In May, the cabinet failed to cut unapproved monthly stipends given to several hundred tribal sheikhs under Saleh’s tenure to maintain their loyalty, which cost the state’s budget YR 13 billion [US$62 million] a year, according to local and internationalmedia reports.
Those sheikhs collaborate with the government in keeping security and stability in their areas, said Mohamed Hussein Taher, an officer at the Sana’a-based Tribal Sheikh Affairs Authority. “If the cabinet cuts their stipends, they will let their fellow tribesmen attack oil pipelines, power grids and other vital installations that contribute much to the state’s budget,” Taher told IRIN.
According to Hamoud al-Sofi, former Taiz governor and a senior member of Saleh’s party, the country has been ruled by individuals loyal to the president rather than by institutions.
“If we want to transit into a modern state of institutions, all the military and security units must be under Hadi’s control. I don’t want know when such will be possible,” Sofi said.
Mohammed al-Sabri, a senior leader of JMP, said the only solution to reduce Saleh’s influence is to change the capital of Yemen to another city, given his family’s strength and support in Sana’a.
“Unlike Sana’a, which is mostly controlled by Saleh-aligned Republican Guard forces, if Aden or Taiz becomes the capital of Yemen, Saleh or his relatives will not have such remarkable influence on the political life,” al-Sabri said.

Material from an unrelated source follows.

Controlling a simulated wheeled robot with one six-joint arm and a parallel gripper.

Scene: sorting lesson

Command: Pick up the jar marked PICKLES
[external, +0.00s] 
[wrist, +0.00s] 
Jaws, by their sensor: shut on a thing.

Hadi should also reach out to the international community and Gulf States who are overseeing the implementation of the power-transfer deal for help removing Saleh and Mohsen’s loyalists from sensitive posts in the army and security institutions by, for example, providing a list of people impeding its implementation to the UN Security Council, said Othman al-Yafie, a military analyst from Aden.
Hadi’s latest attempt to centralize control of the armed forces came on 6 August, when he issued a number of presidential decrees bringing command of some divisions and brigades of the rival Republican Guard and First Armored Division under his authority.
“Issuing such type of decrees is easy for Hadi,” al-Yafie said. “The more difficult is their execution on the ground.”